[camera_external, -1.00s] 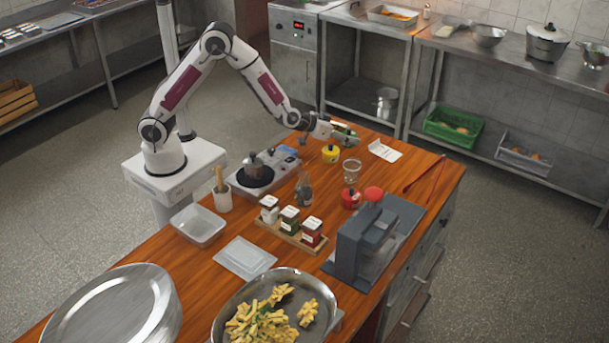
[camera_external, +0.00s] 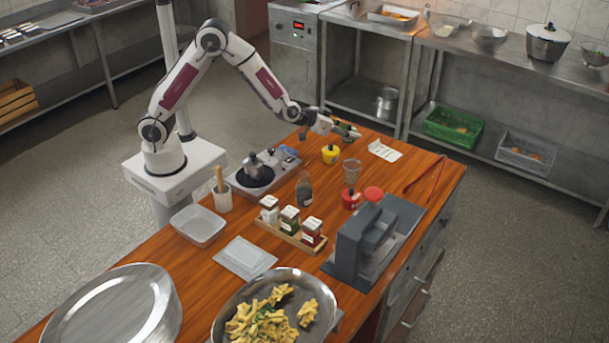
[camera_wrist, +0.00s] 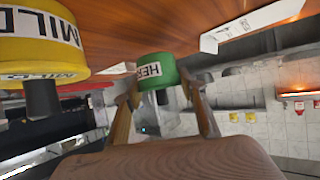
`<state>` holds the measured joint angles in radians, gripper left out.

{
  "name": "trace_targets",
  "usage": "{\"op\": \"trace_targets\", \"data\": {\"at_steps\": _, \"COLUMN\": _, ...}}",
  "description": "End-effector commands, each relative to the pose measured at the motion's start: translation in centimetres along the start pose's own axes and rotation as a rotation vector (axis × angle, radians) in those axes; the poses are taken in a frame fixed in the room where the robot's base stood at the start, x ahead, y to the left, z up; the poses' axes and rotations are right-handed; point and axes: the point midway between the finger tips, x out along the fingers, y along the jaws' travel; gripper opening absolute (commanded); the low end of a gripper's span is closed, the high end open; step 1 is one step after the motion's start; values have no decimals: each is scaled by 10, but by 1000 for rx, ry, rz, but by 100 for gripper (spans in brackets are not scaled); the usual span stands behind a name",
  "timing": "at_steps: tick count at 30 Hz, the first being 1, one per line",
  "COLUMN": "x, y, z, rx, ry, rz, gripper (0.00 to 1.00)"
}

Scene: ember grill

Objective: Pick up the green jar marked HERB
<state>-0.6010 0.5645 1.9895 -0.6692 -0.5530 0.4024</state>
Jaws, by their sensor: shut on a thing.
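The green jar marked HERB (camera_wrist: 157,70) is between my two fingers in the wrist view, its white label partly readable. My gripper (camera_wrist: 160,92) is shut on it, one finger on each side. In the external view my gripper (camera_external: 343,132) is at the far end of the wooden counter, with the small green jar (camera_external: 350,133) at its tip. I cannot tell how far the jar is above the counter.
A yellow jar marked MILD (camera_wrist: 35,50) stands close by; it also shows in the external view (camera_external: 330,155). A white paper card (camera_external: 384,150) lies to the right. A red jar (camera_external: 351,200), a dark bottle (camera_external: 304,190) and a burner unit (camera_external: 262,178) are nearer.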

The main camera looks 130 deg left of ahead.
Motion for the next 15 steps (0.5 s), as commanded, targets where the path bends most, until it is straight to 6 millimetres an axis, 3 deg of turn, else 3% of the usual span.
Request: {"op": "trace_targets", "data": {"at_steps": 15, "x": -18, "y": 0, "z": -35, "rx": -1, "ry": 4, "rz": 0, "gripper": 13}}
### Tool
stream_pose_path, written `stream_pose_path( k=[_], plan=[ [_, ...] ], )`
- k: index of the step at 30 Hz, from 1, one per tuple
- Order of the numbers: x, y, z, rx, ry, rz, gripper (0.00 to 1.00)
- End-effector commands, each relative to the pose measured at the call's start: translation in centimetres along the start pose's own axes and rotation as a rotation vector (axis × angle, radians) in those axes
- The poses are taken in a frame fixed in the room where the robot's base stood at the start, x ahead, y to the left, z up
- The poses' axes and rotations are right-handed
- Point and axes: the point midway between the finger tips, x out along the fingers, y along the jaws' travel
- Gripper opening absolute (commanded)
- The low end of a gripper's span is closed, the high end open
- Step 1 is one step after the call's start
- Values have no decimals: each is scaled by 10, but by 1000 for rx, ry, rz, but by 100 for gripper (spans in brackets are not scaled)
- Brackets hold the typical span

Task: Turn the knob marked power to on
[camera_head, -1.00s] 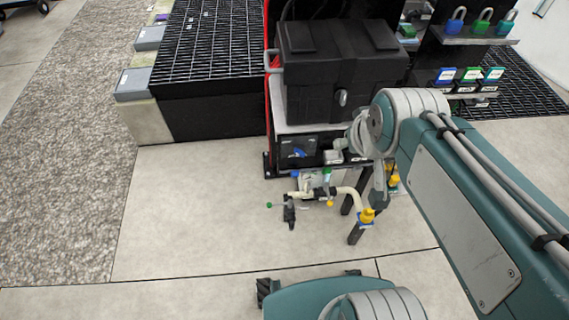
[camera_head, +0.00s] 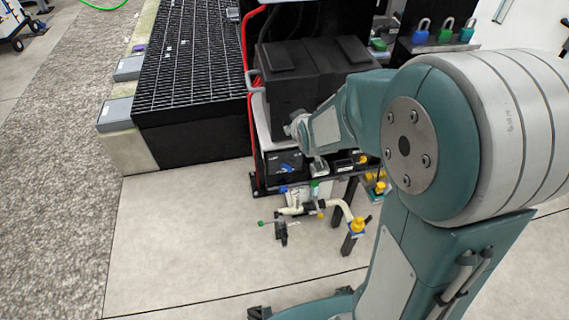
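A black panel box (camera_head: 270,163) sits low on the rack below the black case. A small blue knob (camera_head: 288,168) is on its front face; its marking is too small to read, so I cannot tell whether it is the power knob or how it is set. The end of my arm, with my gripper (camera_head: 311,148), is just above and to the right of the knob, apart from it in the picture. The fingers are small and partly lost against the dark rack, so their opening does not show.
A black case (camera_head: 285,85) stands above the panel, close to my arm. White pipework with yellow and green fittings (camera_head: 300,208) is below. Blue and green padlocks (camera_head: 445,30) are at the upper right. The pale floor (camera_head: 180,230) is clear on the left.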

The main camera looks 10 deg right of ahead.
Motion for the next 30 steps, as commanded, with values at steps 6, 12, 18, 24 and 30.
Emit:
------------------------------------------------------------------------
* _The request_
Quote the entries in full. Any image among them is to be omitted from the copy.

* _Full answer_
[camera_external, -1.00s] 
[camera_external, +0.00s] 
[camera_wrist, +0.00s] 
`<state>` holds the measured joint angles in radians, gripper left out.

{
  "name": "trace_targets",
  "usage": "{\"op\": \"trace_targets\", \"data\": {\"at_steps\": _, \"COLUMN\": _, ...}}",
  "description": "End-effector commands, each relative to the pose measured at the motion's start: translation in centimetres along the start pose's own axes and rotation as a rotation vector (axis × angle, radians) in those axes; the poses are taken in a frame fixed in the room where the robot's base stood at the start, x ahead, y to the left, z up; the poses' axes and rotations are right-handed; point and axes: the point midway between the finger tips, x out along the fingers, y along the jaws' travel; gripper opening absolute (commanded); the low end of a gripper's span is closed, the high end open; step 1 is one step after the motion's start; values have no decimals: each is scaled by 10, but by 1000 for rx, ry, rz, but by 100 for gripper (spans in brackets are not scaled); the usual span stands behind a name",
  "timing": "at_steps: tick count at 30 Hz, the first being 1, one per line",
  "COLUMN": "x, y, z, rx, ry, rz, gripper (0.00 to 1.00)"
}

Scene: ember grill

Objective: Pick up the green jar marked HERB
<state>-0.6010 0.5645 1.9895 -0.6692 -0.5530 0.4024</state>
Jaws, by their sensor: shut on a thing.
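The green jar marked HERB (camera_wrist: 157,70) is between my two fingers in the wrist view, its white label partly readable. My gripper (camera_wrist: 160,92) is shut on it, one finger on each side. In the external view my gripper (camera_external: 343,132) is at the far end of the wooden counter, with the small green jar (camera_external: 350,133) at its tip. I cannot tell how far the jar is above the counter.
A yellow jar marked MILD (camera_wrist: 35,50) stands close by; it also shows in the external view (camera_external: 330,155). A white paper card (camera_external: 384,150) lies to the right. A red jar (camera_external: 351,200), a dark bottle (camera_external: 304,190) and a burner unit (camera_external: 262,178) are nearer.

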The main camera looks 130 deg left of ahead.
Motion for the next 15 steps (0.5 s), as commanded, targets where the path bends most, until it is straight to 6 millimetres an axis, 3 deg of turn, else 3% of the usual span.
Request: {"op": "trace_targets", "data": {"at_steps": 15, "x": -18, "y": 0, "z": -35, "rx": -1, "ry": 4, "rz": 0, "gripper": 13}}
### Tool
stream_pose_path, written `stream_pose_path( k=[_], plan=[ [_, ...] ], )`
- k: index of the step at 30 Hz, from 1, one per tuple
- Order of the numbers: x, y, z, rx, ry, rz, gripper (0.00 to 1.00)
- End-effector commands, each relative to the pose measured at the call's start: translation in centimetres along the start pose's own axes and rotation as a rotation vector (axis × angle, radians) in those axes
- The poses are taken in a frame fixed in the room where the robot's base stood at the start, x ahead, y to the left, z up
- The poses' axes and rotations are right-handed
- Point and axes: the point midway between the finger tips, x out along the fingers, y along the jaws' travel
- Gripper opening absolute (commanded)
- The low end of a gripper's span is closed, the high end open
- Step 1 is one step after the call's start
- Values have no decimals: each is scaled by 10, but by 1000 for rx, ry, rz, but by 100 for gripper (spans in brackets are not scaled)
- Brackets hold the typical span

Task: Turn the knob marked power to on
[camera_head, -1.00s] 
[camera_head, +0.00s] 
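A black panel box (camera_head: 270,163) sits low on the rack below the black case. A small blue knob (camera_head: 288,168) is on its front face; its marking is too small to read, so I cannot tell whether it is the power knob or how it is set. The end of my arm, with my gripper (camera_head: 311,148), is just above and to the right of the knob, apart from it in the picture. The fingers are small and partly lost against the dark rack, so their opening does not show.
A black case (camera_head: 285,85) stands above the panel, close to my arm. White pipework with yellow and green fittings (camera_head: 300,208) is below. Blue and green padlocks (camera_head: 445,30) are at the upper right. The pale floor (camera_head: 180,230) is clear on the left.

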The main camera looks 10 deg right of ahead.
Motion for the next 30 steps, as commanded, with values at steps 6, 12, 18, 24 and 30.
Emit:

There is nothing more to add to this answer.